> **INSTRUCTIONS TO FOLLOW**
Exactly and only the lines from the one with "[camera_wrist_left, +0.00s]" through the end of the listing are to be transcribed, both ends included.

-------

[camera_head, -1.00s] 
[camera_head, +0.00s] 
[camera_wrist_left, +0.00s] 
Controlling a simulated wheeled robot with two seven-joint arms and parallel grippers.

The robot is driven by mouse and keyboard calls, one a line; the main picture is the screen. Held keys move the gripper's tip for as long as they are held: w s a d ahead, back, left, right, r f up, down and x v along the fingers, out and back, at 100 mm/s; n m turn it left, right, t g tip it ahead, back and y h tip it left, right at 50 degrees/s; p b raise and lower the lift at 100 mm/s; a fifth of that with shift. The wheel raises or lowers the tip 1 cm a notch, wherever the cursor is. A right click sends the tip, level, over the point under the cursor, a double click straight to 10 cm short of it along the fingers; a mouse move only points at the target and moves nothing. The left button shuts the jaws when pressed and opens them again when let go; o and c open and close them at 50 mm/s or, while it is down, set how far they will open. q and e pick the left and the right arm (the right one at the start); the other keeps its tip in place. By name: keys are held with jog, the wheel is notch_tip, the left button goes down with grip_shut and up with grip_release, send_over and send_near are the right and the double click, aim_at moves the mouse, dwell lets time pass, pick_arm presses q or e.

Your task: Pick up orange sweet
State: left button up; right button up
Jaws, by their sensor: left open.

-------

> **TASK ANSWER**
[camera_wrist_left, +0.00s] 
Controlling a simulated wheeled robot with two seven-joint arms and parallel grippers.

The robot is driven by mouse and keyboard calls, one a line; the main picture is the screen. Held keys move the gripper's tip for as long as they are held: w s a d ahead, back, left, right, r f up, down and x v along the fingers, out and back, at 100 mm/s; n m turn it left, right, t g tip it ahead, back and y h tip it left, right at 50 degrees/s; p b raise and lower the lift at 100 mm/s; a fifth of that with shift. The wheel raises or lowers the tip 1 cm a notch, wherever the cursor is. A right click sends the tip, level, over the point under the cursor, a double click straight to 10 cm short of it along the fingers; a mouse move only points at the target and moves nothing. The left button shuts the jaws when pressed and opens them again when let go; o and c open and close them at 50 mm/s or, while it is down, set how far they will open. q and e pick the left and the right arm (the right one at the start); the other keeps its tip in place. By name: keys are held with jog, the wheel is notch_tip, the left button goes down with grip_shut and up with grip_release, send_over and send_near are the right and the double click, aim_at moves the mouse, dwell lets time pass, pick_arm presses q or e.

Your task: Pick up orange sweet
State: left button up; right button up
Jaws, by their sensor: left open.

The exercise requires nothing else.